Thanksgiving with Strangers

Since leaving for college, I have been a diligent practitioner of Thanksgiving. It’s my favorite holiday. I would sooner work on Christmas than on Thanksgiving. All three years of college (and the first year after), I prepared Thanksgiving dinner in dorm kitchens or my first ill-equipped apartment and had high school friends stranded on the east coast over to enjoy. My two years in Ecuador, one of the DEA agents hosted everyone for Thanksgiving, and after spending an awkward few hours enduring the evil eye from someone I denied a visa (who was the mistress of a departed employee) I was ready to NOT do Embassy Thanksgiving for a while…and once I met Sev, we hosted two Thanksgiving blow-outs in Washington with 10 or 11 people both years. I like to take the day off before Thanksgiving and cook ALL. THE. FOOD. for two straight days.

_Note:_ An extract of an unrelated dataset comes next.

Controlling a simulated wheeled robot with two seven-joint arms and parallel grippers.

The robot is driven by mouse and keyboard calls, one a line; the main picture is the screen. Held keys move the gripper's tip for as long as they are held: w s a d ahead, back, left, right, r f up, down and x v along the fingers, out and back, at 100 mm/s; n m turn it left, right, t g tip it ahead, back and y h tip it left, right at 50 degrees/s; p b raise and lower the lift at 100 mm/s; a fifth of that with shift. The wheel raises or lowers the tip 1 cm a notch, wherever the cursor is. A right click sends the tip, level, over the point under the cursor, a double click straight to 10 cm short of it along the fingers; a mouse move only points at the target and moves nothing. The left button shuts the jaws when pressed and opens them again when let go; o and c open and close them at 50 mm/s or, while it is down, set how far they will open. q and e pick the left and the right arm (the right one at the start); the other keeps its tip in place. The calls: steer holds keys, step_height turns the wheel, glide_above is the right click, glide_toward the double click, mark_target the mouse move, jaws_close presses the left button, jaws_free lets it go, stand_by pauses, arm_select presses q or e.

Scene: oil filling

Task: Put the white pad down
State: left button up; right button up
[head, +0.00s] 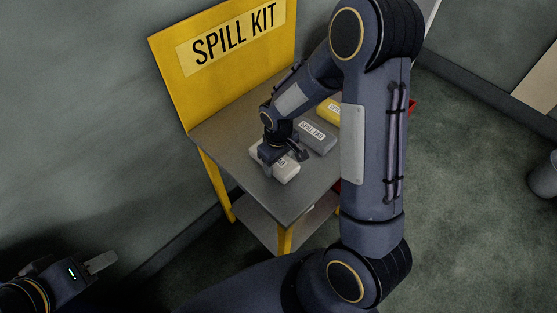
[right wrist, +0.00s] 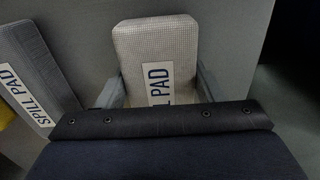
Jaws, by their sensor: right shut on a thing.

All this to say, I was not super stoked to be doing another Embassy Thanksgiving this year, especially if we weren’t hosting (and therefore not in charge of the guest list). I also spent the three days preceding Thanksgiving totally destroyed by a nasty cold, and was less than thrilled by the prospect of driving 90 minutes home from the villa our friend had rented after a 5 pm dinner.

That said…there couldn’t have been a much better setting for a Thanksgiving dinner than this villa, which was an old stone house with a big walled yard. The house was traditionally and fabulously decorated, and we set up a big long table in the courtyard next to a portable fire pit. That’s right friends, we had Thanksgiving outdoors because the weather in Cyprus is that gorgeous right now. I made gougeres as an appetizer, which no one ate (including me) because there was totally delicious chips and salsa (an extremely rare commodity as it’s not available in fresh or jarred form here) brought by someone else. I did make a pumpkin pie with a speculoos crust and it was totally destroyed by the end of the night.

Neither of us knew any of these people four months ago, but we had a great time nonetheless and we were sad to leave the party at about 9:30 pm to drive back to Nicosia (work the next day and all).

And I’m going to make up for my lack of cooking– and leftovers– by doing Thanksgiving dinner-for-Christmas this year!